Por unanimidade, Supremo Tribunal Federal reafirma lei que proíbe a pulverização aérea de agrotóxicos e que teve origem na luta de um ativista cearense

Do sertão ao Supremo: vitória da saúde pública e do meio ambiente! Os ruralistas tentaram, mas não conseguiram acabar com a lei estadual Zé Maria do Tomé (16.829/19), que proíbe a pulverização aérea de agrotóxicos no Ceará. O Supremo Tribunal Federal (STF) votou unanimemente pela permanência e constitucionalidade da norma, que leva o nome de um camponês assassinado justamente por combater o uso de veneno.

Desde 2019, o Ceará é o único estado brasileiro que conseguiu banir a pulverização aérea de agrotóxicos. Porém, no mesmo ano, essa conquista cearense foi questionada pela Confederação de Agricultura do Brasil (CNA) e, na sexta-feira (26/05), finalmente o STF bateu o martelo, decidindo a favor do bem-estar social com 10 votos a 0. Agora, a decisão pode ser replicada em mais 10 estados.

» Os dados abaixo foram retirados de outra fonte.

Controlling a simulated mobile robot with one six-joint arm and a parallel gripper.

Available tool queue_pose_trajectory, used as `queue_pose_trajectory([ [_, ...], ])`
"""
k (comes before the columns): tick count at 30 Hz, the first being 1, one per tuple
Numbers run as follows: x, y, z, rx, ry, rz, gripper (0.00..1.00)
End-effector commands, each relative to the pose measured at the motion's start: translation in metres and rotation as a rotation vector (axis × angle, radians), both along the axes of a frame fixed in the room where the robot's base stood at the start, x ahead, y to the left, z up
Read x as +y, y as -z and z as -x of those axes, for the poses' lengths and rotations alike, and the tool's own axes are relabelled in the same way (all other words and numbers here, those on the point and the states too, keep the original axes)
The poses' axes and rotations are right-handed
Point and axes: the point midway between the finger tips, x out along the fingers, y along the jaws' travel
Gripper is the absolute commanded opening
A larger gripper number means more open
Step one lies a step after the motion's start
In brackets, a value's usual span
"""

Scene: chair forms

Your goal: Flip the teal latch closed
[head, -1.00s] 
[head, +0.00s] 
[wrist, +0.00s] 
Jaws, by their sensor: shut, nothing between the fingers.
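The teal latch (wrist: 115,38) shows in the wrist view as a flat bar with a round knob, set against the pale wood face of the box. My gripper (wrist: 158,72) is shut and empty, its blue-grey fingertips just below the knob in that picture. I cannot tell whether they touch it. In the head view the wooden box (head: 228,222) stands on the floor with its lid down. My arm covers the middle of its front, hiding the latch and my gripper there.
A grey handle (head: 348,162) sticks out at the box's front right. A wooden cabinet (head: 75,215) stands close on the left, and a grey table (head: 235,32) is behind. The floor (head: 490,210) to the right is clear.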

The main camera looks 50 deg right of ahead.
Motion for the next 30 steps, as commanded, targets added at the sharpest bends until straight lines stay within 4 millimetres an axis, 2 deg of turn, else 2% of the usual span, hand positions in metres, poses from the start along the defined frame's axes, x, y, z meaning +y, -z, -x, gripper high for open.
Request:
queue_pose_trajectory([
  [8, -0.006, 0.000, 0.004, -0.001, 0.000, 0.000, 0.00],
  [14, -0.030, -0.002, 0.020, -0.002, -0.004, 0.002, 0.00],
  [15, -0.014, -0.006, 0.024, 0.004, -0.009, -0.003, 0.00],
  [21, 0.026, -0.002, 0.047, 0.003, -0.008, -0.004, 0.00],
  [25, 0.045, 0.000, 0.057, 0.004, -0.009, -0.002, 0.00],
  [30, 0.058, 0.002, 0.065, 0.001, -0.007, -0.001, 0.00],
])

“O Ceará conseguiu uma conquista imensa para sua população e é um exemplo para todo o Brasil”, explica Marina Lacorte, porta-voz de Agricultura do Greenpeace Brasil. “A pulverização aérea é, sem dúvida, uma enorme potencializadora da disseminação irresponsável de substâncias tóxicas sobre as pessoas e as riquezas naturais. Ao proibir essa prática damos um passo histórico na garantia da saúde pública, soberania alimentar e conservação ambiental“.

Banir as chuvas de veneno beneficiam, inclusive, a própria agricultura. Em 2019, assim que proibiu a pulverização aérea de agrotóxicos, o Ceará teve um aumento nas produções, nas exportações e na renda gerada pelas plantações de banana, principalmente na Chapada do Apodi (CE) — antes da proibição, os cultivos de banana eram o que mais usavam aviões para despejar substâncias tóxicas.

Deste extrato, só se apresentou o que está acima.